* Start *

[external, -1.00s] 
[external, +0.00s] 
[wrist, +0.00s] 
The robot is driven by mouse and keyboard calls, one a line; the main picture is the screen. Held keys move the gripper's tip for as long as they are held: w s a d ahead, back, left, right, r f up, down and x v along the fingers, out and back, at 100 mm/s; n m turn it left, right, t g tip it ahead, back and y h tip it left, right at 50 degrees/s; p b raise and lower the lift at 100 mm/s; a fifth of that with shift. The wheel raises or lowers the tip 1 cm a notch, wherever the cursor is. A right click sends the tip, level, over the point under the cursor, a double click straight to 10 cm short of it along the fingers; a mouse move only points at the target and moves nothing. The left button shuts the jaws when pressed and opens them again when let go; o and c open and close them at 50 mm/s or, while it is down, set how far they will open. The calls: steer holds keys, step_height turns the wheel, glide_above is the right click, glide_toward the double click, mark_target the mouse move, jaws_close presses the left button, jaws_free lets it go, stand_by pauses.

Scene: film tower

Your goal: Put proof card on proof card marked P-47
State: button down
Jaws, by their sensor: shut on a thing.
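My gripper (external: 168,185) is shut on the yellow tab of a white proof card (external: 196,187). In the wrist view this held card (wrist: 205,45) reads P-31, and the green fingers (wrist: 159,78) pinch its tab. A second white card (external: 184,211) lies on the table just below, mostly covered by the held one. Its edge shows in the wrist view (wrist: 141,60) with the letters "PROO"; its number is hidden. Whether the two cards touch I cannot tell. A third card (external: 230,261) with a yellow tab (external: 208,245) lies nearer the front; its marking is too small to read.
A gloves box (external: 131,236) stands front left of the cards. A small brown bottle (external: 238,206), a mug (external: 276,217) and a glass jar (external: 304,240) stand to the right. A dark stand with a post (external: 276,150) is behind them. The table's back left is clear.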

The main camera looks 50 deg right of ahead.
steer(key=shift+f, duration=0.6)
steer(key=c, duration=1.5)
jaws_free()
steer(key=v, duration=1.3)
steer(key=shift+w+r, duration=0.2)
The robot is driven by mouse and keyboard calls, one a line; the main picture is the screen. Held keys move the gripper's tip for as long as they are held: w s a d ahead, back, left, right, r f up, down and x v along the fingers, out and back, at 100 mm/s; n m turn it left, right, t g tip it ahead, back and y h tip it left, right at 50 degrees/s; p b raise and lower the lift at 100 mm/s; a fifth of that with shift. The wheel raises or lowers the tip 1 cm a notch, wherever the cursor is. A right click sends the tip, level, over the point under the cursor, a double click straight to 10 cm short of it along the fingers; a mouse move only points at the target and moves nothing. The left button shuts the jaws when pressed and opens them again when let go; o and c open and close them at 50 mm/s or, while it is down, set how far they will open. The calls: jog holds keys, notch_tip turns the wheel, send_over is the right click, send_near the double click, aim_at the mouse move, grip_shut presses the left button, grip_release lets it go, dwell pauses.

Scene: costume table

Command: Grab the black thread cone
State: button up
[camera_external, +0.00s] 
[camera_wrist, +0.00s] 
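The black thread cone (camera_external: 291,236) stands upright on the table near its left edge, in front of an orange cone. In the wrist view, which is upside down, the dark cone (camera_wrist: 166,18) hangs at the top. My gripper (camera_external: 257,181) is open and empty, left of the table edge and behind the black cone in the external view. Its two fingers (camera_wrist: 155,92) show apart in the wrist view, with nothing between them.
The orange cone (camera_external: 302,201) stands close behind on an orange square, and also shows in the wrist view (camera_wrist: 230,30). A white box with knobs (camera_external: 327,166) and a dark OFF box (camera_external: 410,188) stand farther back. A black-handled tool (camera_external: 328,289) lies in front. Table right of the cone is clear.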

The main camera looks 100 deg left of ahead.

* End *

> [TASK OBJECTIVE]
Determine how many lines include the word "Scene" and report that number by itself.

> [SOLUTION TO THIS EXERCISE]
2